This past weekend, the Government of Macau announced that it would grant its six existing casino operators new licenses to offer their services in the largest gambling hub on a global scale as of January 2023. The only operator that was left out, without getting a casino service operating permit is the Malaysian gambling company Genting.
The announcement has been highly anticipated as it signals stability and continuity for the Macau operators, who have so far invested over $50 billion in the special administrative region (SAR) of China over the past two decades.
Macau officials held a news briefing to share their major considerations for the license-granting procedure, saying that they included the development of overseas tourist markets, ensuring local employment by creating new jobs, as well as the development of non-gaming projects.
One of the seven casino permit applicants – Genting Malaysia – had been considered a credible candidate for a casino operating permit because of its strong non-gaming track record and its products that are found extremely appealing by the mass market. Both of the criteria were key aspects of interest for the Government of mainland China which has been willing to see the offering in Macau diversified by non-gambling services and has been seeking companies that would attract foreign tourists.
Despite that, the company did not receive the desired operating permit.
Wynn Macau and MGM China Holdings See Stock Price Increase after SAR Government’s Casino License Announcement
As mentioned above, the special administrative region’s Government has decided to grant new casino operating licenses to the six casino companies that have already been present in Macau’s gambling sector, leaving Genting Malaysia out. In case any existing operators had lost the competition, they would have been forced to return their casino operating permit to the Government for free at the end of 2022, making it financially impossible to operate the remaining facilities at the resorts because gambling still accounts for between 80% and 90% of the resorts’ total revenue.

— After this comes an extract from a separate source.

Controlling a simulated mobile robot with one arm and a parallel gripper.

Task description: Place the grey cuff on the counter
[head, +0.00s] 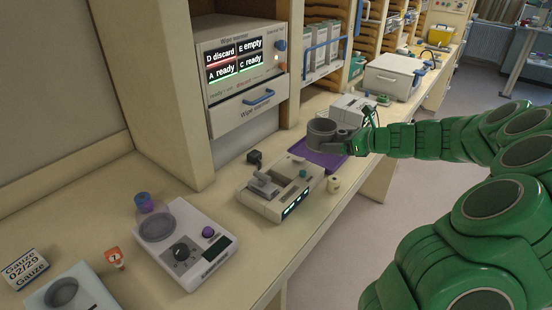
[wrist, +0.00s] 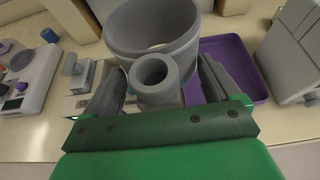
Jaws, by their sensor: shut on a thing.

The six incumbent operators – Wynn Macau, Sands China, Melco Resorts, MGM China, SJM Holdings, and Galaxy Entertainment – have run casino services in the world’s largest casino hub since 2002. Their current casino operating permits are set to expire at the end of this year.
As a result of the Macau Government’s announcement that took place this past weekend, MGM China Holdings Ltd and Wynn Macau Ltd climbed in early trading on November 28th. Wynn Macau saw a 14% share price surge, while MGM China Holdings’ stock rose by 11%.
Both casino companies won over GMM Ltd, a company controlled by Lim Kok Thay, a Malaysian casino billionaire and chairman of Genting Group. The new 10-year operating permits are expected to take effect at the beginning of the following year. Over the weekend, Macau authorities revealed that negotiations with the casino license winners would continue over some details regarding their final contracts, including the companies’ future investments in non-gambling operations.
Macau Government’s recently announced decision eliminated concerns that market experts have previously unveiled, saying that one or more of the gambling companies might not see a license “renewal” in the form of a new casino operating permit granted.